No Kafka Without Freud

Kafka wrote his early story The Judgment on the eve of Yom Kippur in one night. The story appears fully formed in his diary, a near perfect first draft that would receive little editing before being published some few months later. The next morning, high on his sleepless trajectory, Kafka knew that he had accomplished something. He would write in his diary: “The terrible strain and joy, how the story unfolded itself before me how I moved forward in an expanse of water. Several times last night I bore my weight on my back. How everything can be risked, how for all, for the strangest ideas a great fire is prepared in which they die away and rise again.”

What are these strange ideas and what this fire?

The reader (me) can sense the destiny in this moment too: the preceding two years of entries in the diary, while ebullient, filled with brilliant images and fragments, contain more than a few aborted stories: the reader may be relieved to find that despite the otherworldly power of his later fiction, and all of his burning ambition, Kafka was still perfectly capable of bad writing: the dairy includes many clumsy fiction experiments, lifeless failures devoid of the menace, the urgency, and the dreamy force that animates The Judgment.

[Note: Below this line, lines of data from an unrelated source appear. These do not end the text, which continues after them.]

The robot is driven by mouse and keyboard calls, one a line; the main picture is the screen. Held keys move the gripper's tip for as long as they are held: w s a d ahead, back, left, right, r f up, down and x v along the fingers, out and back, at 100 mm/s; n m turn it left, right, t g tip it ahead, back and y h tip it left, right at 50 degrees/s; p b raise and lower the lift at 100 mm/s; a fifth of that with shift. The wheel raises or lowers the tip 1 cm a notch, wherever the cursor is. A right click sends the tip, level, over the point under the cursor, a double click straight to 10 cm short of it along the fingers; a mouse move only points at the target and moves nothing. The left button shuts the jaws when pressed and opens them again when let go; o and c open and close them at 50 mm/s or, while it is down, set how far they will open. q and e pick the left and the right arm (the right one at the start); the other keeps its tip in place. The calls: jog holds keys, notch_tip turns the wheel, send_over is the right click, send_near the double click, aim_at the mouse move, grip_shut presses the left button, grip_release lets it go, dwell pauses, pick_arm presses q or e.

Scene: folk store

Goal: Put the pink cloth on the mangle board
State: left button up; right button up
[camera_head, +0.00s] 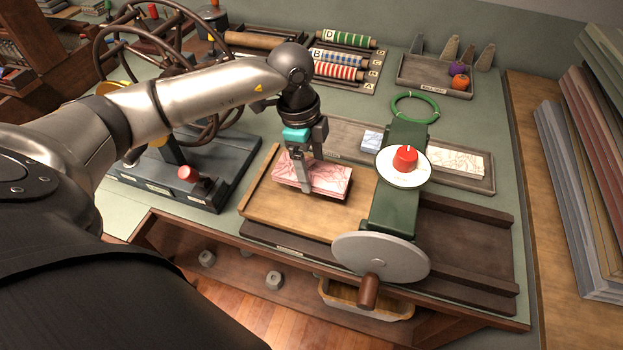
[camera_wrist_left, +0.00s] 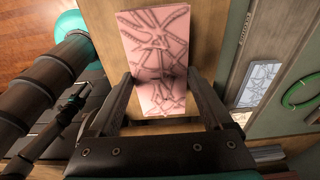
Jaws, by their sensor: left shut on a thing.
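The pink cloth (camera_head: 328,180) is a folded rectangular bundle with a dark line pattern. It is over the light wooden mangle board (camera_head: 262,205), left of the green mangle. My left gripper (camera_head: 305,187) reaches down from above and is shut on the cloth. In the left wrist view the cloth (camera_wrist_left: 157,48) lies between the two fingers (camera_wrist_left: 158,88), with wood behind it. I cannot tell whether the cloth's underside touches the board. My right gripper is not in view.
The green mangle (camera_head: 393,207) has a red knob (camera_head: 405,157) and a grey wheel (camera_head: 381,258) in front. A tray with a white patterned cloth (camera_head: 457,161) lies behind. A spoked wheel stands at left. Patterned rolls (camera_head: 338,71) lie at the back.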

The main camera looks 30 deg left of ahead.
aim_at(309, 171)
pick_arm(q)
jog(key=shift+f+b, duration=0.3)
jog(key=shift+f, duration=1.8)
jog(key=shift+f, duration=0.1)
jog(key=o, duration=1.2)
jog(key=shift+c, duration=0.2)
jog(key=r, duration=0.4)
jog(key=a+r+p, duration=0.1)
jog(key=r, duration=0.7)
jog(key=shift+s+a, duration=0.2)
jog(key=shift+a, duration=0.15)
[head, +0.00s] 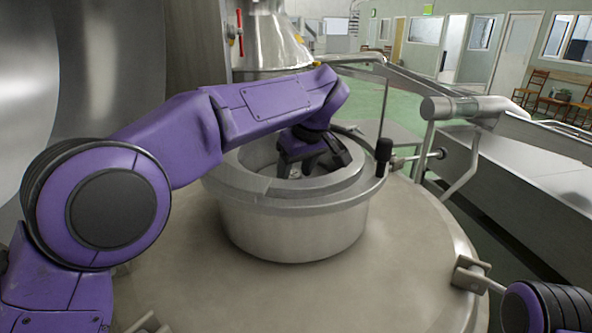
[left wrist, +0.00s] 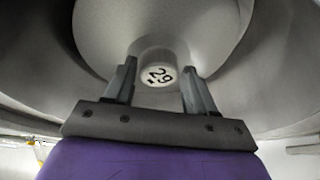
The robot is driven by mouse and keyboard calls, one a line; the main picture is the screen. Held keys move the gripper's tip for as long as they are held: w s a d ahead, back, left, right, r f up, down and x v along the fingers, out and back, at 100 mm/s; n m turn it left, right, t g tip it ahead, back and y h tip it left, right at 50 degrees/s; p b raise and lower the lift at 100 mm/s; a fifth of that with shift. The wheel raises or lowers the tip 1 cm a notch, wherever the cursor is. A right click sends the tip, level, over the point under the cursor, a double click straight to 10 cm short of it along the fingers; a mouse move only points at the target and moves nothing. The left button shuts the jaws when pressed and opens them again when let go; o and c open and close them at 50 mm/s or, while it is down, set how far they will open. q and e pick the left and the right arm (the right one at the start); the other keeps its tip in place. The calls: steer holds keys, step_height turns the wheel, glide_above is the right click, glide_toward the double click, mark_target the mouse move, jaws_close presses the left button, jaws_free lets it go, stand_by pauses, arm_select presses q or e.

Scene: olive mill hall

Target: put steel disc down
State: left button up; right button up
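My left gripper (head: 308,166) reaches down into the open round neck (head: 295,225) on top of a large steel vessel. In the left wrist view its two fingers (left wrist: 160,80) stand apart, with a pale round face marked 29 (left wrist: 158,75) between them. This face is the end of a short grey steel piece, which I take to be the steel disc. What lies under the disc is hidden. My right gripper is not in view; only part of my right arm shows at the lower right.
The neck's wide rim (head: 245,188) surrounds my left gripper closely. A black knob (head: 383,150) on a rod stands at the rim's right. A steel cone-shaped part (head: 270,40) hangs behind. A long steel trough (head: 530,180) runs at the right. The vessel's domed top (head: 400,265) is mostly clear.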

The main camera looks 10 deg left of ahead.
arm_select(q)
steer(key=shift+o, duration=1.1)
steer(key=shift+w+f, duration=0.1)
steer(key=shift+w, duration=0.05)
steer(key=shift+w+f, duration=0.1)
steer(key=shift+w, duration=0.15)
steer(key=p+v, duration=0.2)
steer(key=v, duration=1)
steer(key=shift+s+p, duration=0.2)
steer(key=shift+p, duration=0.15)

Its story is simple, retaining elements of a marriage plot that we might recognize in Tolstoy, only to veer into the phantasmagoria of inky dream and nightmare. A young man named George has written a letter to his estranged best-friend, informing him of his recent happy engagement to a girl of a well-to-do family. Letter in hand, he goes to speak with his old father in the next room—who is a giant dressed in dirty underwear. The old man becomes enraged, and leaping above the bed (like Baron Harkonnen leaping from his throne) explains that George has been a fool, for he has been writing to George’s best friend this whole time and that he knows everything while George has submitted himself to a woman who has “raised her skirts for him,” an insult and an affront to George’s dead mother. The old man condemns George to “death by drowning.” George, “as if driven,” leaves the apartment, crosses the street to walk up the bridge over the river and, clinging to the railing, he says, “Mother and father I have always loved you.” He falls into the river as “a positively endless stream of traffic was going over the bridge” The end.

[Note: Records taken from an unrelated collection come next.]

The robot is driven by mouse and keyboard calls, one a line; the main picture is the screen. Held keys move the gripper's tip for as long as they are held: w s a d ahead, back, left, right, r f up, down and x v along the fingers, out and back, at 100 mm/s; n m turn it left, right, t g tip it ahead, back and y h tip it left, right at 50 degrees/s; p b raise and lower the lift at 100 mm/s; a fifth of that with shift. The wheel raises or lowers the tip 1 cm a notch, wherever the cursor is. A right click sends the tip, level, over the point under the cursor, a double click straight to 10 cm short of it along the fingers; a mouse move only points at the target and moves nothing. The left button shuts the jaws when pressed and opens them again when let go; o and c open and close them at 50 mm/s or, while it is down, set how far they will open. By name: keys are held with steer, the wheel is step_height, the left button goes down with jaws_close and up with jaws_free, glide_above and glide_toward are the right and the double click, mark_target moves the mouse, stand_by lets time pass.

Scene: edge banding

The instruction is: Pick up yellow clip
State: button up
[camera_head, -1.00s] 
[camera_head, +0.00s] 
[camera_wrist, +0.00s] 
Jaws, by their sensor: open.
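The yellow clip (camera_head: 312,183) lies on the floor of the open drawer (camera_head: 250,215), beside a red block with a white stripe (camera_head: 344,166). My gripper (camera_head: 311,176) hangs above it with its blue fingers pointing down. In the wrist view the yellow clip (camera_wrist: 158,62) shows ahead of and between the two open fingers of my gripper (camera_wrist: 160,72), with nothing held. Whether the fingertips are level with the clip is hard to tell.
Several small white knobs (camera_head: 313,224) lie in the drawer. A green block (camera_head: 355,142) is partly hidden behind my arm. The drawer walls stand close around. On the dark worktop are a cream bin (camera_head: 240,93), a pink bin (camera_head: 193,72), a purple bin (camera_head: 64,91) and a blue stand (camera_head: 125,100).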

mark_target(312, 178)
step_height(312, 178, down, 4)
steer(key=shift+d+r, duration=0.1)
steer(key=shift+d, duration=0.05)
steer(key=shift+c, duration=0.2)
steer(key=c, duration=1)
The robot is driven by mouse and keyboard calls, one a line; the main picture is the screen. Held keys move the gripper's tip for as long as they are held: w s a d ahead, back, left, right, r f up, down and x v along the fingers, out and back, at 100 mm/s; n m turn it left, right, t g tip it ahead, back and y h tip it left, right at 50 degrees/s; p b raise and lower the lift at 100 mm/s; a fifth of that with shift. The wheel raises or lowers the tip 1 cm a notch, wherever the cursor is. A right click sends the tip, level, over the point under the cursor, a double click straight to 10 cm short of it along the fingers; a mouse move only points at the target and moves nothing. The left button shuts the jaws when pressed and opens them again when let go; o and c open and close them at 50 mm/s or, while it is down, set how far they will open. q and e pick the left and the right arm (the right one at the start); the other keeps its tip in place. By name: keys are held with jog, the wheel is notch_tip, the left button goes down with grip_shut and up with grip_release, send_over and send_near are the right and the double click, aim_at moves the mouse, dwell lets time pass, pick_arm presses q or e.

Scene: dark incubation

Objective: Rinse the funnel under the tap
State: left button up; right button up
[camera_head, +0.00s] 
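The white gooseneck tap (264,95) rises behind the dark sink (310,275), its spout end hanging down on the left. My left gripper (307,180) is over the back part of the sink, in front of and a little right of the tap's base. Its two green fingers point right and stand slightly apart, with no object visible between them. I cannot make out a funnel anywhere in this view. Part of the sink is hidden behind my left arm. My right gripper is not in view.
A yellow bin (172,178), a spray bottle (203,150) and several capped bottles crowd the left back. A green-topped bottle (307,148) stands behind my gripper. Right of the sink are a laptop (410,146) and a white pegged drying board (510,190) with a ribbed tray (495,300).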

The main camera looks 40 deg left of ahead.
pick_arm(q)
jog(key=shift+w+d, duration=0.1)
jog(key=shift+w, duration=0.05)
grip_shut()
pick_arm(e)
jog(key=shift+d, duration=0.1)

In the following day’s entry in the diary, Kafka attempts to gather the sources that lead to this story, with one of particular interest to us: “and thoughts of Freud naturally.” Biography notes that Kafka had attended a symposium on psychoanalysis that year, and likewise that he had read The Interpretation of Dreams “with considerable care,” and had lifted two images of Freud’s scenes with his own father from his dream book and fitted them into The Judgment (Marson, Leopold, 1964).

It seems obvious (to this reader anyhow) that what allowed Kafka to become Kafka, what catalyzed this phase shift, in which—as Reiner Stach says—“suddenly… the Kafka cosmos was at hand”—is none other than Freud and his theory of dreams.